## Problem statement
Each line containing the word "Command" must be reported.

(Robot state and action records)
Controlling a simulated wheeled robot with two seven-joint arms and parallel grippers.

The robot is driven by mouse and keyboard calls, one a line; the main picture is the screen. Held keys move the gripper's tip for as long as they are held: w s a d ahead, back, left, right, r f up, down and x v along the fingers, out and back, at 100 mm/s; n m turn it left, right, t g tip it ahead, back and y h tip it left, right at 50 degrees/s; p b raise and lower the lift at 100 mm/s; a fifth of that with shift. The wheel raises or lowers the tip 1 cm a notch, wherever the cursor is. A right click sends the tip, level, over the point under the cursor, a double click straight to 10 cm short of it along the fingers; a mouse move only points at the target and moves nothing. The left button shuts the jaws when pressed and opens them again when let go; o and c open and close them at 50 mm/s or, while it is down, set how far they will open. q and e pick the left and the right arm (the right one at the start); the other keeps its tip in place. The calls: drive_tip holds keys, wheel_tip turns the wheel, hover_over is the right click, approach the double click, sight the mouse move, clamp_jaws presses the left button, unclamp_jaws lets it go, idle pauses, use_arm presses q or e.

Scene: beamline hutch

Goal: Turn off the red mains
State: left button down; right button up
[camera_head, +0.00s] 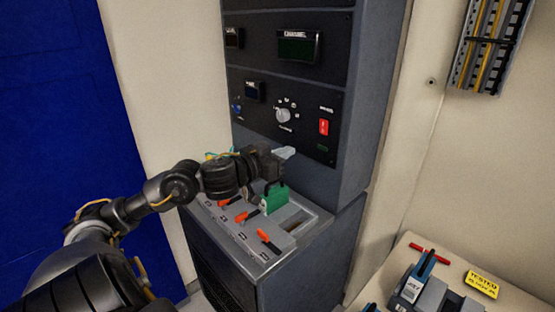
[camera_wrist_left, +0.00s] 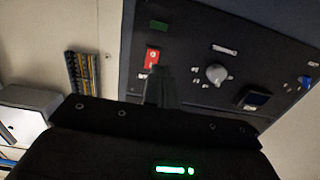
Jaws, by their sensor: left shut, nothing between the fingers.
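The red mains switch (camera_head: 323,127) is a small upright red rocker at the right of the rack's black panel, above a small dark green window (camera_head: 322,148). It also shows in the left wrist view (camera_wrist_left: 152,55), its edge partly covered by my fingers. My left gripper (camera_head: 290,152) is shut and empty, its tips in front of the panel, left of and below the switch in the head view. In the left wrist view the closed fingers (camera_wrist_left: 158,78) point toward the switch; I cannot tell if they touch it. My right gripper is not in view.
A white knob (camera_head: 283,116) is left of the switch. Below my gripper, a sloped ledge holds orange levers (camera_head: 269,241) and a green block with a dark handle (camera_head: 274,199). A bench with a yellow sign (camera_head: 483,286) and a blue-grey tool (camera_head: 418,278) stands lower right.

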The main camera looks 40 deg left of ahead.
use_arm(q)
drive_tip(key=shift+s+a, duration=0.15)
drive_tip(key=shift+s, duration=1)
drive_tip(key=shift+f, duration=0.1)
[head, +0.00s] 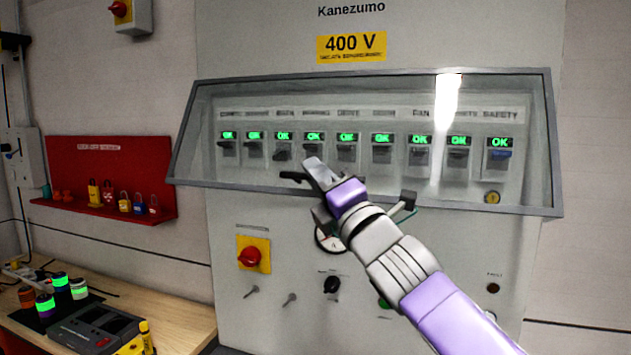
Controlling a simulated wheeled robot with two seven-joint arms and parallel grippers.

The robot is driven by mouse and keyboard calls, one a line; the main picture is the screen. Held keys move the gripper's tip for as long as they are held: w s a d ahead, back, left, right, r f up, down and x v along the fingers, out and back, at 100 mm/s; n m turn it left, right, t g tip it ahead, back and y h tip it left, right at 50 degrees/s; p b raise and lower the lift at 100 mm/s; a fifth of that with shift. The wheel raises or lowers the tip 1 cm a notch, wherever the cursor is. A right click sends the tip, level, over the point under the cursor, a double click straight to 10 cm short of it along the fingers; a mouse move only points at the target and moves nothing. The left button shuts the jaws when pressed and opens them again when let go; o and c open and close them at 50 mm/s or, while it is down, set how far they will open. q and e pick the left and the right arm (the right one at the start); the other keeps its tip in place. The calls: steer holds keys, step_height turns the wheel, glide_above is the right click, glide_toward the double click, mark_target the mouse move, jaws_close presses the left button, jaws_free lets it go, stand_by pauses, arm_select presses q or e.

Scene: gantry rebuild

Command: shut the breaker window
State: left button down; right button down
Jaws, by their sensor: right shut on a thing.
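The breaker window (373,200) is a clear pane in a grey frame on the front of the grey cabinet. Its lower edge looks wider than its top edge, so it seems to stand out from the cabinet at the bottom. Behind the pane is a row of breakers (347,152) with green OK labels. My right gripper (304,171) is at the window's lower edge, left of its middle, shut on what looks like the window's dark handle. The gripper and wrist hide part of the lower frame. My left gripper is out of view.
Below the window are a red knob on a yellow plate (252,256), a black knob (331,285) and a partly hidden dial. A red lockout board (110,170) with padlocks hangs at left. A wooden bench (185,318) with several small items stands at lower left.

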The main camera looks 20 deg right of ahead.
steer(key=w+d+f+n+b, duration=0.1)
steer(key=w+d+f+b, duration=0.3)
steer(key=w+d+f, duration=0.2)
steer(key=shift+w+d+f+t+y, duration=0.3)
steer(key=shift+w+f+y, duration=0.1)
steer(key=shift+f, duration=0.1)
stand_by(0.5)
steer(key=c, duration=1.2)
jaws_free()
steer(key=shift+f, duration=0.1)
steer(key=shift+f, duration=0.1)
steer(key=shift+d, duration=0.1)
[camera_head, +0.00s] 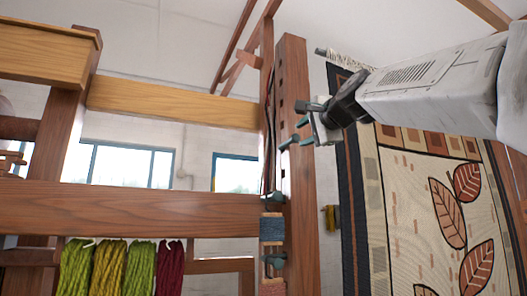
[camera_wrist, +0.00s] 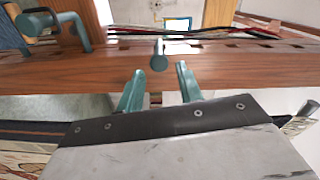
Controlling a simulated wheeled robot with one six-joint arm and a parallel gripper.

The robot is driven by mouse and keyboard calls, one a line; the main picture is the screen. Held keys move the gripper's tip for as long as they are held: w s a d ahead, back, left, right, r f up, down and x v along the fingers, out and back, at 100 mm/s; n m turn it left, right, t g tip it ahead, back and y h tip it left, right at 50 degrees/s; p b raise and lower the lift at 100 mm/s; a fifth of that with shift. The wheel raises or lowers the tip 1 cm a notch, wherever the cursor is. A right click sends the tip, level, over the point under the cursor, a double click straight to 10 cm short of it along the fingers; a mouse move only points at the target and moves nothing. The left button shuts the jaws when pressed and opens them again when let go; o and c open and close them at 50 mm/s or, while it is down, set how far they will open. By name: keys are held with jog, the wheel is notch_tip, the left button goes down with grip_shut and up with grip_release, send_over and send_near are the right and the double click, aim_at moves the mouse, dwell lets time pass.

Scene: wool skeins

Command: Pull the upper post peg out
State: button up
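The wooden post (camera_head: 295,170) stands upright with a row of square holes; in the wrist view the post (camera_wrist: 230,68) runs across the picture. The upper post peg (camera_wrist: 158,55) is a short teal round peg sticking out of the post. It also shows in the head view (camera_head: 289,142), partly crowded by my fingers. My gripper (camera_wrist: 158,90) is open, its two teal fingers pointing at the post, one each side of the peg's line. The peg's end appears just beyond the fingertips, with nothing held. In the head view my gripper (camera_head: 305,131) is close beside the post.
Lower teal pegs (camera_head: 274,197) (camera_head: 275,259) sit down the post beside wound yarn. Green and red skeins (camera_head: 108,270) hang from the loom beam (camera_head: 140,208) at left. A leaf-patterned rug (camera_head: 430,210) hangs behind my arm at right.

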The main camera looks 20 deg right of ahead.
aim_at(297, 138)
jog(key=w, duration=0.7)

## Task response
Command: shut the breaker window
Command: Pull the upper post peg out

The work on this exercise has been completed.